Paris, 11 avril 1845.

Que ta dernière lettre, mon excellente sœur, est venue à propos pour soulager mon pauvre cœur et relever ses espérances ! Non, Dieu ne m’a pas délaissé, puisqu’il m’a conservé une affection si tendre et si généreuse ; jamais je ne renoncerai à l’espoir du bonheur, tandis que je pourrai compter sur elle. Rassure-toi donc, ma chère Henriette, sur les souffrances intimes et les cruelles perplexités que ton cœur a devinées dans le mien. Je suis trop vrai avec toi pour nier que mon âme en ait ressenti les plus dures atteintes. Mais ton amitié, qui m’est témoignée d’une manière si douce et si efficace, suffirait pour en tempérer l’amertume. D’ailleurs, bonne Henriette, jamais toute lueur d’espérance n’est sortie de mon cœur ; et même dans ces rares moments où la mort m’a semblé le seul remède à mes maux, eh bien ! même alors il y avait encore au fond de mon être une région assez calme. C’est dans ces moments qu’on est heureux d’être capable d’une pensée morale. Si la fin de l’homme était la joie, la vie serait insupportable à ceux à qui le sort l’a refusée ; mais quand on a placé le terme de sa vie dans un monde plus haut, on est moins ému des tempêtes qui agitent les régions inférieures. Je me consolais en songeant que je souffrais pour ma conscience et pour la vertu. La pensée de ce Jésus de l’Évangile, si pur, si beau, si calme, mais si peu compris de ceux même qui l’adorent, m’était surtout d’un admirable soutien. Quand je retraçais à ma pensée ce sublime idéal de souffrance et de vertu, je sentais mes forces renaître, et je consentais à souffrir encore. — Mon Dieu, s’il est possible, que ce calice s’éloigne de moi ; pourtant que votre volonté soit faite, et non la mienne !

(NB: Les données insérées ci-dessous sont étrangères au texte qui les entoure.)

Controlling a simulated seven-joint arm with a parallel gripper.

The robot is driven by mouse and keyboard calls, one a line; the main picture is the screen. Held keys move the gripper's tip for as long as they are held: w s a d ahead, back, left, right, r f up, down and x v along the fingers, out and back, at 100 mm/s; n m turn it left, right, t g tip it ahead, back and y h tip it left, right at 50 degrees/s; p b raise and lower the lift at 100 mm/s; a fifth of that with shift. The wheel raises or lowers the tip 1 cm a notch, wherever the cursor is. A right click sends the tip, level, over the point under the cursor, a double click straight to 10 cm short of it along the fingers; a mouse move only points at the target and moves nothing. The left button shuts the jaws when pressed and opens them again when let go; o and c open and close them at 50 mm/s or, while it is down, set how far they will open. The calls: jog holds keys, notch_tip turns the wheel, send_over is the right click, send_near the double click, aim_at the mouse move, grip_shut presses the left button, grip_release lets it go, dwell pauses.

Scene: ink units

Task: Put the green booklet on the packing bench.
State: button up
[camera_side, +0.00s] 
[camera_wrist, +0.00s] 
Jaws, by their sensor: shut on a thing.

Je dois d’abord t’annoncer, ma bonne Henriette, que, conformément à tes conseils et à ce que j’ai cru mon devoir, j’ai refusé d’avancer cette année au sous-diaconat, auquel j’ai été invité, et qui, comme tu le sais peut-être, compte pour le pas irrévocable. Cette démarche n’aura, j’en suis sûr, aucune suite fâcheuse. — Avant d’entrer dans la discussion de nos projets, je veux, bonne Henriette, compléter les notions que je t’ai déjà données sur mes dispositions actuelles, afin que cette connaissance serve à te diriger dans les démarches que tu veux bien entreprendre pour moi. Je ne me rappelle pas t’avoir jamais exposé les motifs pour lesquels la carrière ecclésiastique a cessé de me sourire ; je veux le faire aujourd’hui avec toute la netteté d’une âme franche et droite, parlant à une intelligence capable de la comprendre. Eh bien ! le voici en un seul mot : je ne crois pas assez. Tandis que le catholicisme a été pour moi la vérité absolue, le sacerdoce s’est montré à moi entouré d’un éclatant prestige de grandeur et de beauté. Quelques circonstances accidentelles, provenant des hommes et non des choses, ont pu ralentir quelques instants l’élan spontané de mon âme ; mais ce n’étaient que de légers nuages, qui se sont dissipés, aussitôt que j’ai compris que toutes les conditions de la vie étaient assujéties à ces épreuves et à de plus cruelles encore. Maintenant plus que jamais je me sentirais prêt à les mépriser et, si Dieu m’accordait en ce moment celle illumination intérieure, qui fait toucher l’évidence et ne permet plus le doute, oui, dès ce moment, je me consacrerais au catholicisme, et je me dévouerais non pas à la mort, puisqu’il ne s’agit plus de cela, mais au mépris et à la raillerie, pour défendre une cause qui aurait ravi ma conviction.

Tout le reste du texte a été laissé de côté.